** SET EXERCISE **
Gather up the lines with the word "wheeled" in them.

** DATA ROWS **

________________________________________

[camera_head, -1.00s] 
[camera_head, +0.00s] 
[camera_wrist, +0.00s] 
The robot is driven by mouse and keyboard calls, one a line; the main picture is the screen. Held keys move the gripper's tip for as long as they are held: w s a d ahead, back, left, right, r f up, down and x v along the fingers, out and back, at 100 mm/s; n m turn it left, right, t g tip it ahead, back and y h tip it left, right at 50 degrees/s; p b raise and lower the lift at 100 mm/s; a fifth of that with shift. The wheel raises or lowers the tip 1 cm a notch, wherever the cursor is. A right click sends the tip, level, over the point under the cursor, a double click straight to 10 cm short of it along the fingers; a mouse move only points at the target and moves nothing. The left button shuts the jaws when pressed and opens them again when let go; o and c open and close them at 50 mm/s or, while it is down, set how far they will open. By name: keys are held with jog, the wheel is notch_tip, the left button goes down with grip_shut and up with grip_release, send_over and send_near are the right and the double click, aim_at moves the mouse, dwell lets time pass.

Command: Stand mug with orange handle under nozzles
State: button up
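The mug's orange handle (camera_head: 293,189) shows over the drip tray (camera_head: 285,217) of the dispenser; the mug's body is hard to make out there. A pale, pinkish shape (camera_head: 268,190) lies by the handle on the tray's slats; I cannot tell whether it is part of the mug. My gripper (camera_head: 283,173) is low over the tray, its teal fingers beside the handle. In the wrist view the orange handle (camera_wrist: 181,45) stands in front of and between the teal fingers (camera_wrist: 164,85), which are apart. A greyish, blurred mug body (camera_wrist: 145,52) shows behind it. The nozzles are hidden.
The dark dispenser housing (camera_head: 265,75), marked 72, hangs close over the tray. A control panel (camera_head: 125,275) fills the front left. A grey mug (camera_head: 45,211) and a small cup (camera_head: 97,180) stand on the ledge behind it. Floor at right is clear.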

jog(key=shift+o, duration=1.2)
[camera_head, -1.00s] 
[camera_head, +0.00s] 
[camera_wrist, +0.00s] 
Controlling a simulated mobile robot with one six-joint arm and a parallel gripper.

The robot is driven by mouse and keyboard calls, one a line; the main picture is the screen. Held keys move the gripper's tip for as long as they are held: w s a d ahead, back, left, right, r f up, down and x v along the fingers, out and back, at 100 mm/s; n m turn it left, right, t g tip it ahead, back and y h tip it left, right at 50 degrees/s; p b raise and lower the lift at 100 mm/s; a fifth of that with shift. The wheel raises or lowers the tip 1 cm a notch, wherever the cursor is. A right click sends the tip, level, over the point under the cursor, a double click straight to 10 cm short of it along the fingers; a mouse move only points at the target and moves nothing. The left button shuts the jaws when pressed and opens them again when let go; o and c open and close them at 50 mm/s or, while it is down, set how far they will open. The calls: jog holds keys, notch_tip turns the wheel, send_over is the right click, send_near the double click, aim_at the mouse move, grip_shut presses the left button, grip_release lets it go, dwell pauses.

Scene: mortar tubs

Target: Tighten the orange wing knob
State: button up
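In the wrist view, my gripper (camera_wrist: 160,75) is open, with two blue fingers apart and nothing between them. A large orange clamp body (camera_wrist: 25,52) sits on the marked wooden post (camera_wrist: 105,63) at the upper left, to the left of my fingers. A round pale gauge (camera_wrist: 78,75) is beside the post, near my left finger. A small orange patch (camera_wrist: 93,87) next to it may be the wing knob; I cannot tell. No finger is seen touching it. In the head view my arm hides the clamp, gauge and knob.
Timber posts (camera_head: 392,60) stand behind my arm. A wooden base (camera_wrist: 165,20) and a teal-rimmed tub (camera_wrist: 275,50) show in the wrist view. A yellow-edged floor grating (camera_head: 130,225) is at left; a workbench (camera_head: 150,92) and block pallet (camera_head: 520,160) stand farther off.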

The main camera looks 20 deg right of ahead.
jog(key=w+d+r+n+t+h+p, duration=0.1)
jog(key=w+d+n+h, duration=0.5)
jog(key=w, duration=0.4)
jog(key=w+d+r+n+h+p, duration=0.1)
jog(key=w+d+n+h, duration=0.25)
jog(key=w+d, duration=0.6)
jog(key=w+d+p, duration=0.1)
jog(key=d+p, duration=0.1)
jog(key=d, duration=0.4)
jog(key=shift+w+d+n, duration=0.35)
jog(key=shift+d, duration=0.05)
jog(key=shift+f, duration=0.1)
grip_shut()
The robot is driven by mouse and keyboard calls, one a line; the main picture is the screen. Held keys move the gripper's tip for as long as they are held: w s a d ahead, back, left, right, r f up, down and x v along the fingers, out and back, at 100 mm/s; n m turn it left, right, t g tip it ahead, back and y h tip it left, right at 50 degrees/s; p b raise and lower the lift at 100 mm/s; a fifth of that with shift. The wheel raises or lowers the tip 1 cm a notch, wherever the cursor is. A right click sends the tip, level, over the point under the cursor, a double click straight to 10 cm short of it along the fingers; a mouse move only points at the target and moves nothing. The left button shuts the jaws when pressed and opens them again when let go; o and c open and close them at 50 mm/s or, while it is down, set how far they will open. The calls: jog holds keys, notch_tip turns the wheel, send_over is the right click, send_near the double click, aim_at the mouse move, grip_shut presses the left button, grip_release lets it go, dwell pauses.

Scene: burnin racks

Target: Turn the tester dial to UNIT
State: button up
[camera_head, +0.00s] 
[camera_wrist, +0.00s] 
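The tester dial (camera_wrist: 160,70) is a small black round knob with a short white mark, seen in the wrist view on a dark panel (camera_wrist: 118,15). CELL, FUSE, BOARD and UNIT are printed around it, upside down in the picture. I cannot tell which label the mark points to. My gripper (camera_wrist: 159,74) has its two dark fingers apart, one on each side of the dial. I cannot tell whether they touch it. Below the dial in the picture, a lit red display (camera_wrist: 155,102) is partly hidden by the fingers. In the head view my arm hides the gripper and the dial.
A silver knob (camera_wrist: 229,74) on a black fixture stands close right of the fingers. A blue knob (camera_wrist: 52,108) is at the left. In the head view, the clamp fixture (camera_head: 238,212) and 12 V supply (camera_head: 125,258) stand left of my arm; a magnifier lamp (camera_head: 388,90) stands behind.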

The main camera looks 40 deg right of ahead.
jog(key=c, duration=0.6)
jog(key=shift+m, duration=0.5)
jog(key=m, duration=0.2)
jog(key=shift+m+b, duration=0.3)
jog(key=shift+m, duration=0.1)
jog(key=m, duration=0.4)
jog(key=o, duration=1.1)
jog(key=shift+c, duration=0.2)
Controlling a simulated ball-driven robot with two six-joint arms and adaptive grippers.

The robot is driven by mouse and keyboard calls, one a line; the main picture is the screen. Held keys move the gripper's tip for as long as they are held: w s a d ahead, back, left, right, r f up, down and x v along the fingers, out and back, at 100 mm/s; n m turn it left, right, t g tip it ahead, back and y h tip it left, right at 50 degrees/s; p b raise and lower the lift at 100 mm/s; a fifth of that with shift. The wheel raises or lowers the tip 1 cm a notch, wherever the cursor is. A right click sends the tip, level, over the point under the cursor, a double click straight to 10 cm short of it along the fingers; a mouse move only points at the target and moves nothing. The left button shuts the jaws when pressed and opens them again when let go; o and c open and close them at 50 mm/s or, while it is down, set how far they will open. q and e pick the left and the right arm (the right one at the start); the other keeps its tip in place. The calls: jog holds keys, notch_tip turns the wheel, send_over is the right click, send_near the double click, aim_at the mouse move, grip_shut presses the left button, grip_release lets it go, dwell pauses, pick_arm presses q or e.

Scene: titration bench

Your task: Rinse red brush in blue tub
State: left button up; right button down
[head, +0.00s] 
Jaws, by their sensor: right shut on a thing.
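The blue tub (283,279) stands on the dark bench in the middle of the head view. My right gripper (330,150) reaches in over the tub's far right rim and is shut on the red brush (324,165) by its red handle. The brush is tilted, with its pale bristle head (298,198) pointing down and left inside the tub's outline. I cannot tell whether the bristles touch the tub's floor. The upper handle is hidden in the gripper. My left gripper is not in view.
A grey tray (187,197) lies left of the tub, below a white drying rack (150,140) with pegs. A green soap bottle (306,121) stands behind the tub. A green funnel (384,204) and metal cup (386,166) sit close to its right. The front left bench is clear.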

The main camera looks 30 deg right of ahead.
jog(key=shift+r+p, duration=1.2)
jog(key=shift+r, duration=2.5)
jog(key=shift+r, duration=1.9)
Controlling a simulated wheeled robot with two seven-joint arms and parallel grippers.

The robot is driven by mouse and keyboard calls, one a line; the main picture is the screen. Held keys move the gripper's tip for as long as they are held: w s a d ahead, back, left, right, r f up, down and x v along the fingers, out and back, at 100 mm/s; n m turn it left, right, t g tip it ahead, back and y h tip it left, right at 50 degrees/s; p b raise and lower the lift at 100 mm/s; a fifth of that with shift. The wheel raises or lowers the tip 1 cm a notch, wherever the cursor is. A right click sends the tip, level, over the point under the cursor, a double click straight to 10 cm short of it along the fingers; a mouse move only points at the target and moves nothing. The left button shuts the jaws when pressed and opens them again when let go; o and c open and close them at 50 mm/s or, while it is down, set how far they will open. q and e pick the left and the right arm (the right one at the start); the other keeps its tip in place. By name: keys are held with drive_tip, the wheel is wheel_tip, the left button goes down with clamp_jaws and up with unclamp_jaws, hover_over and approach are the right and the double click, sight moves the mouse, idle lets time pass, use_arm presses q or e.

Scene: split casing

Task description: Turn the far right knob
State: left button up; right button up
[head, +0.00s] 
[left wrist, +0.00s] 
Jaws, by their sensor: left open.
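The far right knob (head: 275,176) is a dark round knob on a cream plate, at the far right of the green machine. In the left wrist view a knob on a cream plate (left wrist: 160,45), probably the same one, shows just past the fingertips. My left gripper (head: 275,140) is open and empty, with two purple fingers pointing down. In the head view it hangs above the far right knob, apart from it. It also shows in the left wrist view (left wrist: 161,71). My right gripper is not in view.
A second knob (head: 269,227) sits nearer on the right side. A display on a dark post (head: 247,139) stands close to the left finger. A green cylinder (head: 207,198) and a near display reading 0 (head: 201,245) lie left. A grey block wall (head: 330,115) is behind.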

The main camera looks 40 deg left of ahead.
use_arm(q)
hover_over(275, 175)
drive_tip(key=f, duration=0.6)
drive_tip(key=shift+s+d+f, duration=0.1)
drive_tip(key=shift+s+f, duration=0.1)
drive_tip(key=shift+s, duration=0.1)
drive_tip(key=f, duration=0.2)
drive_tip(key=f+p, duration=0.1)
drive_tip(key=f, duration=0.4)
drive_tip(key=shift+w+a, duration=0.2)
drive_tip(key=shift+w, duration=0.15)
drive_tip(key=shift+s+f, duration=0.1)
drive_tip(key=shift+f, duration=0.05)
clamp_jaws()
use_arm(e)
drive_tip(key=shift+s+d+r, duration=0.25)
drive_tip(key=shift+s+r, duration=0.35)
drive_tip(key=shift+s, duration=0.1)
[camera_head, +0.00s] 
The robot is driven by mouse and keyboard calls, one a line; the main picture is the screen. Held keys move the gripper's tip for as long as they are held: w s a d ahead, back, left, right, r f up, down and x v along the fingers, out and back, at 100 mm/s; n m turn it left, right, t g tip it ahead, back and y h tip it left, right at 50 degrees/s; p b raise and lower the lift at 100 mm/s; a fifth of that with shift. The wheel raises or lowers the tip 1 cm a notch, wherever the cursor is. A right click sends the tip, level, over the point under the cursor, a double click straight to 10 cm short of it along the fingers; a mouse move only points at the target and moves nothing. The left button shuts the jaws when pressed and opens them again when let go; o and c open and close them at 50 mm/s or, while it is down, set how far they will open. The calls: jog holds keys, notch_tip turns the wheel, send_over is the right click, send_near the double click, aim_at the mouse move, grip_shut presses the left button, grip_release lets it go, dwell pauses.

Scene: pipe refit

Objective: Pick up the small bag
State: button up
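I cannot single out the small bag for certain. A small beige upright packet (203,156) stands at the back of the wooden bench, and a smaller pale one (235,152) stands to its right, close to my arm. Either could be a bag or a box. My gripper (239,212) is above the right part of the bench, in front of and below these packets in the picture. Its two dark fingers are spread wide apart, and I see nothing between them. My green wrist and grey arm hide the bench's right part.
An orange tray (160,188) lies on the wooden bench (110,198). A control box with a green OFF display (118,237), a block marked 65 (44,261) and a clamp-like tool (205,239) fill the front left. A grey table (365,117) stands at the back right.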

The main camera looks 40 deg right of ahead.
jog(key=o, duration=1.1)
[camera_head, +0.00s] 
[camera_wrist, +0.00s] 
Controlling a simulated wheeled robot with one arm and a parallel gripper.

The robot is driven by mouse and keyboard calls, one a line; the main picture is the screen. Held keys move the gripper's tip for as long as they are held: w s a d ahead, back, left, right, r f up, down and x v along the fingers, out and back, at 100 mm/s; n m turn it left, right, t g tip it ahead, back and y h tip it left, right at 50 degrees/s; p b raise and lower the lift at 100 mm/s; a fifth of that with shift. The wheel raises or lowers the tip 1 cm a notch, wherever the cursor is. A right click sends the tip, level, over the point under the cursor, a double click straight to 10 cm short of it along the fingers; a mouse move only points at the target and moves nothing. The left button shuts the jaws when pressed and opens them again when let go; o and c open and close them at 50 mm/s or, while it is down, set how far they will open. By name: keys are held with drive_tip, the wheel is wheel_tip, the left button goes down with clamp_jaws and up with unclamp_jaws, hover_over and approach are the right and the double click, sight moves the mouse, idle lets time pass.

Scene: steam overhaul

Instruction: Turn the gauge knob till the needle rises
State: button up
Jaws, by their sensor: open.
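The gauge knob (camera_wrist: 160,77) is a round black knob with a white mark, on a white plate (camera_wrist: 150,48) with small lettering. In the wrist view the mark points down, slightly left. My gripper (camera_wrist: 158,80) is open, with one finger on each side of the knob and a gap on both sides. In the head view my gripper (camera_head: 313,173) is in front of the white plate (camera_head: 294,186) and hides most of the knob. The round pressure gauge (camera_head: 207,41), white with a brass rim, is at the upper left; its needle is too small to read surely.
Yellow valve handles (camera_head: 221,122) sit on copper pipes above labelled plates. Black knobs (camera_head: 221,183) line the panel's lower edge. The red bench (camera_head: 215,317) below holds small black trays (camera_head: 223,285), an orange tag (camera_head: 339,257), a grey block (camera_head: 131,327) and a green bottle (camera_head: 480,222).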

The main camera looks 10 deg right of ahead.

________________________________________

** ANSWER IN FULL **
Controlling a simulated wheeled robot with two seven-joint arms and parallel grippers.
Controlling a simulated wheeled robot with one arm and a parallel gripper.

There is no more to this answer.